▶ [Given instruction]: Return only the lines running from the line with "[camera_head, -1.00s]" down to the line with "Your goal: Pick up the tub", both included, exactly as they appear.

[Robot episode rows]
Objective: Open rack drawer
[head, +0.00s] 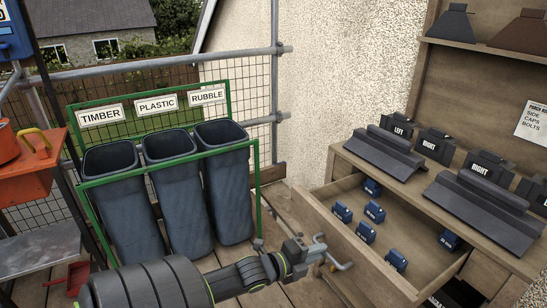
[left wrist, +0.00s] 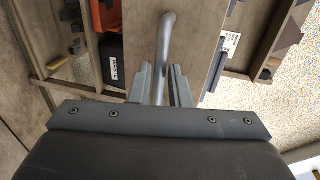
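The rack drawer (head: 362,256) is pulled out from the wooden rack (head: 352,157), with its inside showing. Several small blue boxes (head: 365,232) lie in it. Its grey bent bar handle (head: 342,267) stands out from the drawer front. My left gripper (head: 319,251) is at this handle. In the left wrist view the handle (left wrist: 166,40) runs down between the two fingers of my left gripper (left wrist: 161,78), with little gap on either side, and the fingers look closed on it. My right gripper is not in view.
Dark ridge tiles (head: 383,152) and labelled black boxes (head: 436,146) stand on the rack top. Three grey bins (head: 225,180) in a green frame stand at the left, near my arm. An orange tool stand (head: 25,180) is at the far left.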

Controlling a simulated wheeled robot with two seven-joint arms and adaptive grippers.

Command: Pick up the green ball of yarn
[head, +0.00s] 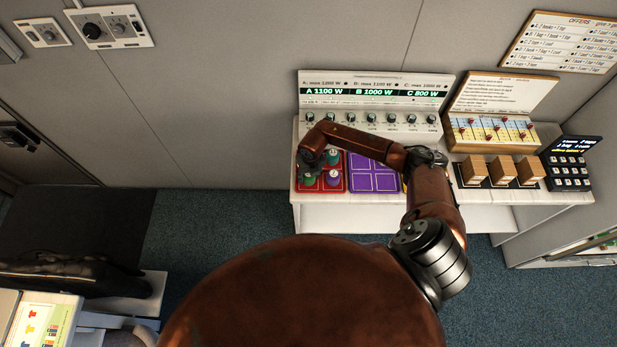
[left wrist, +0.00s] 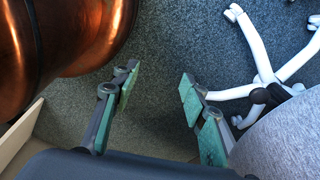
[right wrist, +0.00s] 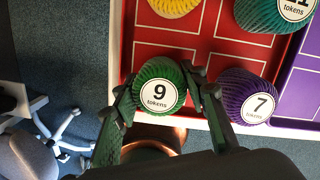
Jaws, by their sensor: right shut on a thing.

---

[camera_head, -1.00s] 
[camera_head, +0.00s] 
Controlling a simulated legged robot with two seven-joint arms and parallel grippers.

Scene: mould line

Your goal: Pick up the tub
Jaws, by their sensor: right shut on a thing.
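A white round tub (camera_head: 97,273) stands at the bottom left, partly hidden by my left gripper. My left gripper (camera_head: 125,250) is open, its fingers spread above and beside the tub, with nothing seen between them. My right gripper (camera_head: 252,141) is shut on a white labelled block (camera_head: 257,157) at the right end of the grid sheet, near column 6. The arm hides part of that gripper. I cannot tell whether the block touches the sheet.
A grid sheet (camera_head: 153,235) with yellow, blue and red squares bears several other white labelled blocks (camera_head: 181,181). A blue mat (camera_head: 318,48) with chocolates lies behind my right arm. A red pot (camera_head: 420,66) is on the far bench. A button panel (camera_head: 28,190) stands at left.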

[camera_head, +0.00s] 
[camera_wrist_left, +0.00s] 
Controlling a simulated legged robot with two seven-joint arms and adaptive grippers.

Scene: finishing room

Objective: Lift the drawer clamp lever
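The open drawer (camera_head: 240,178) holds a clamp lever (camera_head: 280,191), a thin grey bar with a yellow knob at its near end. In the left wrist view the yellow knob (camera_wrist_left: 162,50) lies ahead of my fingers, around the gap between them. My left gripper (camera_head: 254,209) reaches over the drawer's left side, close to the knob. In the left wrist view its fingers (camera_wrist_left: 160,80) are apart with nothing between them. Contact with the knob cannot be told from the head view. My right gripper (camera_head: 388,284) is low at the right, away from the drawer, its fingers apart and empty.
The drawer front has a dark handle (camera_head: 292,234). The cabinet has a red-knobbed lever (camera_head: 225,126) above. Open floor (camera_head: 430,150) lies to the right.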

* * *

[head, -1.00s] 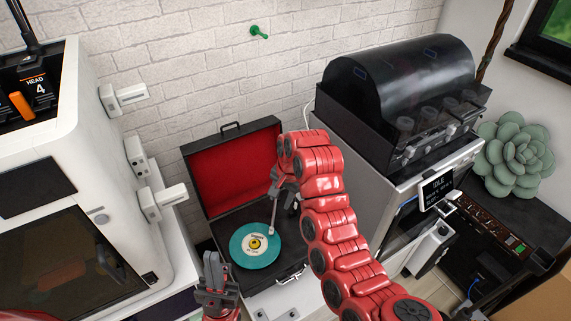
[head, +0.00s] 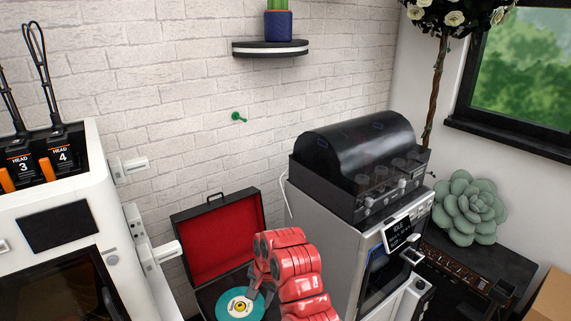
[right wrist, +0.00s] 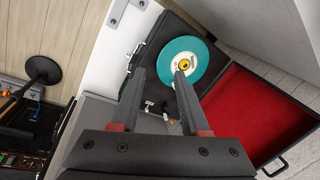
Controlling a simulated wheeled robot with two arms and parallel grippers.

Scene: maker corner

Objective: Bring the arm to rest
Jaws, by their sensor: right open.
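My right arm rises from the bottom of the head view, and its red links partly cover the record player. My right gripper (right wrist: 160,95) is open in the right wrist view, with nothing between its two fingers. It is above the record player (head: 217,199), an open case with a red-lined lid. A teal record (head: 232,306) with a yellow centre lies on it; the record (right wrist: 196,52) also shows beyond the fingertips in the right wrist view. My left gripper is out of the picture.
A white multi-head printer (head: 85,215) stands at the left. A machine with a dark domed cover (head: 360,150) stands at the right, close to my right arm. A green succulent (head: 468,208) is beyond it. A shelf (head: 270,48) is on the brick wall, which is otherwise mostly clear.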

▶ [The solution]:
[camera_head, -1.00s] 
[camera_head, +0.00s] 
Controlling a simulated legged robot with two seven-joint arms and parallel grippers.

Scene: mould line

Your goal: Pick up the tub

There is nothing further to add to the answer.